Igbo leaders need to push for restructuring because the country needs justice and equity. The country needs to do away with the current constitutional structure of Nigeria where the concentration of power at the center in Abuja favours some parts of the country and disenfranchises others, in particular the Southeast region from which the natural resources rents support the current structure. It disenfranchises them because they have no control over these resources (which should not be the case in a truly federal state), and also because the arrangement places excessive political power in the hands of whichever groups control power at the center.

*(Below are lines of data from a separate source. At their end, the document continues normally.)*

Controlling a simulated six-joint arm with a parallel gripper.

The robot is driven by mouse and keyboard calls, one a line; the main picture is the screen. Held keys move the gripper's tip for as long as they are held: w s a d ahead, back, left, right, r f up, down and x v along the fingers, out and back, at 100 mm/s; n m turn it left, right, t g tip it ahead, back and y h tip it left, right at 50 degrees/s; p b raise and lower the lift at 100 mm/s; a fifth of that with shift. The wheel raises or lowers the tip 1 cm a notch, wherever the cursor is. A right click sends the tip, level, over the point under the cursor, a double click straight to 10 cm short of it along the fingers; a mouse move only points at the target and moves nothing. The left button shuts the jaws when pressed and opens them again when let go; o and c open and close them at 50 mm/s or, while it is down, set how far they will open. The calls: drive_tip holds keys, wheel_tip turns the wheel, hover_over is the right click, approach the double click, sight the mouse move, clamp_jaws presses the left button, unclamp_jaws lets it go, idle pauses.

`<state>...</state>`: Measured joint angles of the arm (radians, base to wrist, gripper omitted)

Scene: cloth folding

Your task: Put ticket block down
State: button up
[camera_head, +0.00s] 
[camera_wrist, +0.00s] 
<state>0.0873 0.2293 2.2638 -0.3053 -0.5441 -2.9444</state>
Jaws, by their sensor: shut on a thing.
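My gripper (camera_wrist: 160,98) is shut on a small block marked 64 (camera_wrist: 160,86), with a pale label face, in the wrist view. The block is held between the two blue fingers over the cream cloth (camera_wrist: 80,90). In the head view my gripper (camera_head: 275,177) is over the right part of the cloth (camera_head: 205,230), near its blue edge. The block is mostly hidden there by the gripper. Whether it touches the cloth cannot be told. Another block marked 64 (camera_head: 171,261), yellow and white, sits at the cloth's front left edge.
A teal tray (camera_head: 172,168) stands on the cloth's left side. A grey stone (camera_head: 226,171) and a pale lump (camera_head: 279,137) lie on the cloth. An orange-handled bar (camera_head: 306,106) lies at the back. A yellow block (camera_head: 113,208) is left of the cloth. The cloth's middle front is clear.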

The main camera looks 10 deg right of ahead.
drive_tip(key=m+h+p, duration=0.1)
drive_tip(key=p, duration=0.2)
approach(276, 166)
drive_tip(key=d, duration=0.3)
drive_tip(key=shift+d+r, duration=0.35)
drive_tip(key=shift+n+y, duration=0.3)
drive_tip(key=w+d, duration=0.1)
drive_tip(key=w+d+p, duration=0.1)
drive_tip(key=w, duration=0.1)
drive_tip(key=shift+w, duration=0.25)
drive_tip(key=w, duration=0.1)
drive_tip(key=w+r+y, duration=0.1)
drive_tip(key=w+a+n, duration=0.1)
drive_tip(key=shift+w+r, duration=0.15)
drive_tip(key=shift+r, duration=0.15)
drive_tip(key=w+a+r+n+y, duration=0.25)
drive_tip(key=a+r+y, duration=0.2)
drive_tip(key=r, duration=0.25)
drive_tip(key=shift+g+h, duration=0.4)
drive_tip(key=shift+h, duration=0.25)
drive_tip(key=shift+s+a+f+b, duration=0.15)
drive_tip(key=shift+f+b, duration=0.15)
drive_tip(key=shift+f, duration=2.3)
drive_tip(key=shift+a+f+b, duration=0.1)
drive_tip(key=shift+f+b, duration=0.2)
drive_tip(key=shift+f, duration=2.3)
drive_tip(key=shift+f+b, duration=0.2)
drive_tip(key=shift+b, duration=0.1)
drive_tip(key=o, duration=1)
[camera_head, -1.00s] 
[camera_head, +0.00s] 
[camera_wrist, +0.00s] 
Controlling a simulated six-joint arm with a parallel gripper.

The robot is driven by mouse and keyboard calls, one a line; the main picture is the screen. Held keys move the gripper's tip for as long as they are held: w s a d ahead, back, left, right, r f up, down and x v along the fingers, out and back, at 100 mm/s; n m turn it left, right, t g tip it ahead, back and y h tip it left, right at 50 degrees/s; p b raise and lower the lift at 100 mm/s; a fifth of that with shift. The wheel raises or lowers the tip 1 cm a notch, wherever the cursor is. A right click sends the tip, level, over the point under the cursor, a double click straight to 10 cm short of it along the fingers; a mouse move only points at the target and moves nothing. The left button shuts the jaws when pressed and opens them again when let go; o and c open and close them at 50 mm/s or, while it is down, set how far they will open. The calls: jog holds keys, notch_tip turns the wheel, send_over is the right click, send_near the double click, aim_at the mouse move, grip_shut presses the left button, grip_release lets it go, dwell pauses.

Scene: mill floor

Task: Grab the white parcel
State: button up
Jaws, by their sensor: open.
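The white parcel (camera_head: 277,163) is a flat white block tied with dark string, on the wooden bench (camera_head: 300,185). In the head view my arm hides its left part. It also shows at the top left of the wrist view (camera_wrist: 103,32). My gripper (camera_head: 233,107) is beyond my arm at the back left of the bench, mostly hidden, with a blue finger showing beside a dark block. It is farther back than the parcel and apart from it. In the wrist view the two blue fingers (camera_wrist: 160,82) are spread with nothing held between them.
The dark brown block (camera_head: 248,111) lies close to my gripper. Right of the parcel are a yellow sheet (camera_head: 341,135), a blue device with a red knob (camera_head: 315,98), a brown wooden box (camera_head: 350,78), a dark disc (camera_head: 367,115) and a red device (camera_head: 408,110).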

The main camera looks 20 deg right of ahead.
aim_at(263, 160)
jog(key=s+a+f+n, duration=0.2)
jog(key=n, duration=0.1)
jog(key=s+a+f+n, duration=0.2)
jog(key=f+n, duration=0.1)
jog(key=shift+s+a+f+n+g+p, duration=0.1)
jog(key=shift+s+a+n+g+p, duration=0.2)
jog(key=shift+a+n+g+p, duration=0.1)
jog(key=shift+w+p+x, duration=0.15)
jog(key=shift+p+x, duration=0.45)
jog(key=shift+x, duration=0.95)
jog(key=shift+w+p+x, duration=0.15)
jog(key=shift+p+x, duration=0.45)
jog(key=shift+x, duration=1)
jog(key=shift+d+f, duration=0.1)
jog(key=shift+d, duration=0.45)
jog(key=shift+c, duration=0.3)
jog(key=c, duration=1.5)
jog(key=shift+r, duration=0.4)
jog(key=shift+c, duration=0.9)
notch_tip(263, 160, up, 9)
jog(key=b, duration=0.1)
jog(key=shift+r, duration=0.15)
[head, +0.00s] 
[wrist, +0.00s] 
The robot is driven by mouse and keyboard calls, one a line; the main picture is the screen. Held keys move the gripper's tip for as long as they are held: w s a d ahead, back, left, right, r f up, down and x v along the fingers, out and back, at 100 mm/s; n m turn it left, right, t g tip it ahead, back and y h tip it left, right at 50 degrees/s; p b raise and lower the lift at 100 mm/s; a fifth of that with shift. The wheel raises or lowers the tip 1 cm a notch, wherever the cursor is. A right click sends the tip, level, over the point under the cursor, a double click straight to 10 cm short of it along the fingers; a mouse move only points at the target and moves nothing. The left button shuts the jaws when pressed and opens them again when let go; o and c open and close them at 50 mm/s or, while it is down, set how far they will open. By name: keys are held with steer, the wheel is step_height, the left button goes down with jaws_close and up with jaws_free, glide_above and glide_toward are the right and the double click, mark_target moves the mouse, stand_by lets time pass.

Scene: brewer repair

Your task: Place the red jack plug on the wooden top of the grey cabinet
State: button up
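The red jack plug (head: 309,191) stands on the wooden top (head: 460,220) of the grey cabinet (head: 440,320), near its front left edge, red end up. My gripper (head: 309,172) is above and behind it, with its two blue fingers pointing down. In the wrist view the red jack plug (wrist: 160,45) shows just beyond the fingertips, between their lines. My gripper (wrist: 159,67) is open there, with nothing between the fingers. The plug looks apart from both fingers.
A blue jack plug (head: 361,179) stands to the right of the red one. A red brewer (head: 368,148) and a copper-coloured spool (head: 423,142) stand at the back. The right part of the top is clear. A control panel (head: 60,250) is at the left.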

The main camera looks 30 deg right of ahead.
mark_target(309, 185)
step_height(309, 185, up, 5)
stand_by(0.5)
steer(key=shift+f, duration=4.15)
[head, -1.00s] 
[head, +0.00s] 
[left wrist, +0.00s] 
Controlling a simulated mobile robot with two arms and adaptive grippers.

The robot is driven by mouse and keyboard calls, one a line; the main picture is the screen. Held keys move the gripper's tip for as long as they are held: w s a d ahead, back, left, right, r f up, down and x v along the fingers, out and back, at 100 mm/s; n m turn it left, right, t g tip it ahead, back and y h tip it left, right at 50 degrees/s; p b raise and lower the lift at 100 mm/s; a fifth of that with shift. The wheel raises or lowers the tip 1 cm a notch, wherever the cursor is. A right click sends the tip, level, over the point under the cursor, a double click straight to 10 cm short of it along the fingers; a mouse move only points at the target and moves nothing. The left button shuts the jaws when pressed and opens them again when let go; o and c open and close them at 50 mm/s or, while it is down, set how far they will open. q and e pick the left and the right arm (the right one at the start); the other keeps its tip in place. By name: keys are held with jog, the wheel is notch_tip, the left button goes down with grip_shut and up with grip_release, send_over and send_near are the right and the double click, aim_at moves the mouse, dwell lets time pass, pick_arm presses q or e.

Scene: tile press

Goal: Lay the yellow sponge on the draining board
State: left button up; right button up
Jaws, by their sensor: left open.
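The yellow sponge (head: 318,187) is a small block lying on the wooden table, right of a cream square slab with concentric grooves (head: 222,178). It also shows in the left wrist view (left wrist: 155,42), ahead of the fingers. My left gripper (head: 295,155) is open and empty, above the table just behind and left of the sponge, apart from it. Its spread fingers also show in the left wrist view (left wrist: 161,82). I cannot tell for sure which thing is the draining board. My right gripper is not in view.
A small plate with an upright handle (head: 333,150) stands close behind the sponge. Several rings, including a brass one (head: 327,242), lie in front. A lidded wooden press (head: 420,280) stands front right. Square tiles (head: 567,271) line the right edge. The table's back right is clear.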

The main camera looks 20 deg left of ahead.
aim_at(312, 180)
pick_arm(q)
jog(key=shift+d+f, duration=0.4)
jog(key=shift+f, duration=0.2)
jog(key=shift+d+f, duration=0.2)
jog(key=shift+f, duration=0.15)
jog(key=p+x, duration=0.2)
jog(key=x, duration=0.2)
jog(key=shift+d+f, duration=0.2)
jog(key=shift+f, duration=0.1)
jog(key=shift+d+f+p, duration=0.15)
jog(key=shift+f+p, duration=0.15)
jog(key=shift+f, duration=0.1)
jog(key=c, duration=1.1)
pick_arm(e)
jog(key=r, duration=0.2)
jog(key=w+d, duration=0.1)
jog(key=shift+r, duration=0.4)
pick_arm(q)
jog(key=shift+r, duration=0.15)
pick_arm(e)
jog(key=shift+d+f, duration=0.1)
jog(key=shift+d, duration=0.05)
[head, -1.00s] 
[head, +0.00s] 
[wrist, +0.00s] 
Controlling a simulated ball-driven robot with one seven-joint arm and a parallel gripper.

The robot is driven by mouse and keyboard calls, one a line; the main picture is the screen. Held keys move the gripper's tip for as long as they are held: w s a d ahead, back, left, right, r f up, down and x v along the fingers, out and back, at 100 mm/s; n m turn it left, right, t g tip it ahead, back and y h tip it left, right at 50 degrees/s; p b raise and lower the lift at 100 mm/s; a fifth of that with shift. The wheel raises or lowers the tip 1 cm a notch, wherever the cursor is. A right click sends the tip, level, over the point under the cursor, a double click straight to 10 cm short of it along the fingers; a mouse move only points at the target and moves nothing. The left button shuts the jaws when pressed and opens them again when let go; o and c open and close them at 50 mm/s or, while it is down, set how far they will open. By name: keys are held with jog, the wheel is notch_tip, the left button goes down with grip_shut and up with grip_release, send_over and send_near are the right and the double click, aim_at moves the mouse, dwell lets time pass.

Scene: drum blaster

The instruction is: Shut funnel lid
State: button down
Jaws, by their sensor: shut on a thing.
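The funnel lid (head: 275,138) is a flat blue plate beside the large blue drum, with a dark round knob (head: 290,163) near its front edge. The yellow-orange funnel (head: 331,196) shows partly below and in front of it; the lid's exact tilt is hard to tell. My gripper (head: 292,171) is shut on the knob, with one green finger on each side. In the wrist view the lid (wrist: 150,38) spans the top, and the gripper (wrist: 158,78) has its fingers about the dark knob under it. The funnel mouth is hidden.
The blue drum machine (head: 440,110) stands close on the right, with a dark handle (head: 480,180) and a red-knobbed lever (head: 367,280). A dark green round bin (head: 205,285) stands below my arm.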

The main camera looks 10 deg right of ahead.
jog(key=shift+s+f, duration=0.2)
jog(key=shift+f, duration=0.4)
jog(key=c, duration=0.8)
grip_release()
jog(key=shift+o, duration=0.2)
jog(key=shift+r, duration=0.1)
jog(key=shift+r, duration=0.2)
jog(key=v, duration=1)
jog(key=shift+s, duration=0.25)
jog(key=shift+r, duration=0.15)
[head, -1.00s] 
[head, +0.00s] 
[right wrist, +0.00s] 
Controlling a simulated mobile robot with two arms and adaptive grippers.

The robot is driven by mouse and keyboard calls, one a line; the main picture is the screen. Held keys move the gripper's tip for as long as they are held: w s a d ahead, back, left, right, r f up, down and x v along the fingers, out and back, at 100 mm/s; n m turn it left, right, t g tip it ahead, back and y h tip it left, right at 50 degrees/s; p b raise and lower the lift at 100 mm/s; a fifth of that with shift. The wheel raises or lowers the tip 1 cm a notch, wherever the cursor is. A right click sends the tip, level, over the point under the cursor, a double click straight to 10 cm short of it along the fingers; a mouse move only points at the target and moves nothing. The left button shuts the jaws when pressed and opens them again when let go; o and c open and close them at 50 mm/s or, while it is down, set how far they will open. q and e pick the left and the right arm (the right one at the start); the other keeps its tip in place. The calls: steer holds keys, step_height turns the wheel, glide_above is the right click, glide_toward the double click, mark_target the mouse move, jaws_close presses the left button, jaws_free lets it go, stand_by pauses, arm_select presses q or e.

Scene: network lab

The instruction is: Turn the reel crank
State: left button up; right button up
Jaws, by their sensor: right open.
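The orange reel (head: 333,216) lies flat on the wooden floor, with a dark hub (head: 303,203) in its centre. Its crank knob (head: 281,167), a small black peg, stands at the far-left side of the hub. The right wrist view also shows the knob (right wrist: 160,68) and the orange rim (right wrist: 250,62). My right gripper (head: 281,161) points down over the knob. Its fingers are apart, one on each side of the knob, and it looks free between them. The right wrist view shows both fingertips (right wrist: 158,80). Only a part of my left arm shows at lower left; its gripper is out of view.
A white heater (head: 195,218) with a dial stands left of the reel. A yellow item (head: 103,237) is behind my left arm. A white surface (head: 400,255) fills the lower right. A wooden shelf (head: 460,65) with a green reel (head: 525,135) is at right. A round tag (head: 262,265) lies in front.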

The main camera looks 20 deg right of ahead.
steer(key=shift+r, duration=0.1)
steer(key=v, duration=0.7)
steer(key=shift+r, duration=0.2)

Igbos in Nigeria need to realise that the push for restructuring is more than what the Igbo leaders can give. It is a collective effort that involves the resilience and hard work of the average Igbo man. Igbos should deviate fromthe clamour for Igbo Presidency and the agitation for secession of Igbo presidency and the agitation of Secession and focus on the most important agenda at the moment which is restructuring. The restructuring also is essential because it will help democracy in Nigeria achieve better governance which will in turn benefit the Igbos. The restructuring will also bring greater accountability and transparency to governance because power and responsibility will devolve closer to the people giving them room to question bad Governance and call out leaders who are misbehaving with their exalted roles. This will help evolve a better culture and quality of leadership, and will also foster competitive development between all regions of Nigeria.